Federal and state officials announced the deal Thursday. It is the biggest settlement involving a single industry since a 1998 multistate tobacco deal.

Under the agreement, five major banks - Bank of America (BAC), JPMorgan Chase (JPM), Wells Fargo (WFC), Citigroup (C) and Ally Financial - will reduce loans for nearly 1 million households. They will also send checks of $2,000 to about 750,000 Americans who were improperly foreclosed upon. The banks will have three years to fulfill the terms of the deal.

All but one of the 50 states agreed to the deal. Oklahoma, the lone holdout, will receive no money.

The conditions will be overseen by Joseph A. Smith Jr., North Carolina's banking commissioner.
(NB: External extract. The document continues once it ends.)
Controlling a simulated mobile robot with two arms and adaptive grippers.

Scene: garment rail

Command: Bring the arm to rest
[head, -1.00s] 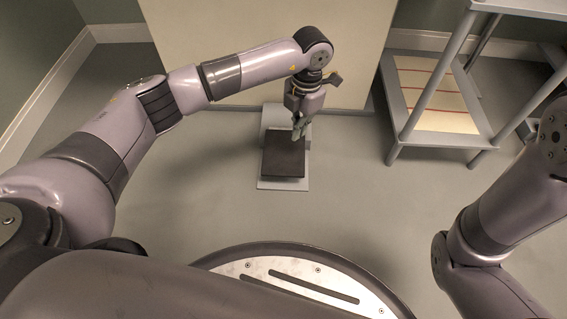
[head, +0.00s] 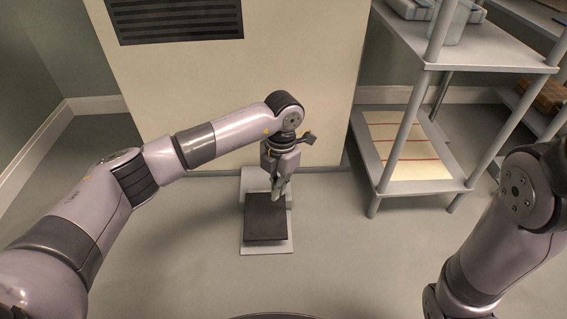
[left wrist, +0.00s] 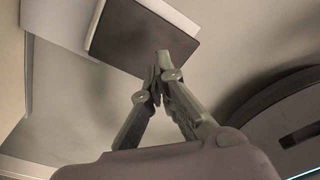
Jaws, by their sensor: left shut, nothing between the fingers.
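My left arm reaches in from the left in the head view. Its gripper (head: 279,193) points down above the far part of a black pad on a light base plate. In the left wrist view the left gripper (left wrist: 158,70) has its fingertips together with nothing between them. My right arm shows at the right edge of the head view; its gripper is out of view.
The black pad (head: 266,222) lies on a light base plate (head: 252,248) on the floor. Behind stands a cream cabinet (head: 230,75) with a dark vent (head: 175,20). A grey shelf rack (head: 470,45) stands at the right. Floor to the left is clear.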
Lenders that violate the deal could face $1 million penalties per violation and up to $5 million for repeat violators.

The settlement ends a painful chapter that emerged from the financial crisis, when home values sank and millions edged toward foreclosure. Many companies processed foreclosures without verifying documents. Some employees signed papers they hadn't read or used fake signatures to speed foreclosures - an action known as robo-signing.
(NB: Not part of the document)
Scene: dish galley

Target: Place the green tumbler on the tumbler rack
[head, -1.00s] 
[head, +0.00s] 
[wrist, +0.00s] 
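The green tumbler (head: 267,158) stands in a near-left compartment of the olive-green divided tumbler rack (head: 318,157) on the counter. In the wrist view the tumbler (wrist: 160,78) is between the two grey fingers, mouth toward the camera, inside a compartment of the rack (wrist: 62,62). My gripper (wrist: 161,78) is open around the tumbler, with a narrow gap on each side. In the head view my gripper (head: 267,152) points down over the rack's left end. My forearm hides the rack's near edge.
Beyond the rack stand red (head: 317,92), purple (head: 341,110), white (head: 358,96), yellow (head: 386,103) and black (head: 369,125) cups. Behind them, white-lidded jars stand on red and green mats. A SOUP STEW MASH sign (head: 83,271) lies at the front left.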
Under the deal, the 49 states have said they won't pursue civil charges related to these types of abuses. Homeowners can still sue lenders in civil court on their own, and federal and state authorities can pursue criminal charges.

"There were many small wrongs that were done here," said U.S. Housing and Urban Development Secretary Shaun Donovan. "This does not resolve everything. We will be aggressive about going after claims elsewhere."

Bank of America will pay the most to borrowers as part of the deal - nearly $8.6 billion. Wells Fargo will pay about $4.3 billion, JPMorgan Chase will pay roughly $4.2 billion, Citigroup will pay about $1.8 billion and Ally Financial will pay $200 million. This does not include $5.5 billion in federal and state payments.

The deal also ends a separate investigation into Bank of America and Countrywide for inflating appraisals of loans from 2003 through most of 2009. Bank of America acquired Countrywide in 2008.

The banks and U.S. state attorneys general agreed to the deal late Wednesday after 16 months of contentious negotiations.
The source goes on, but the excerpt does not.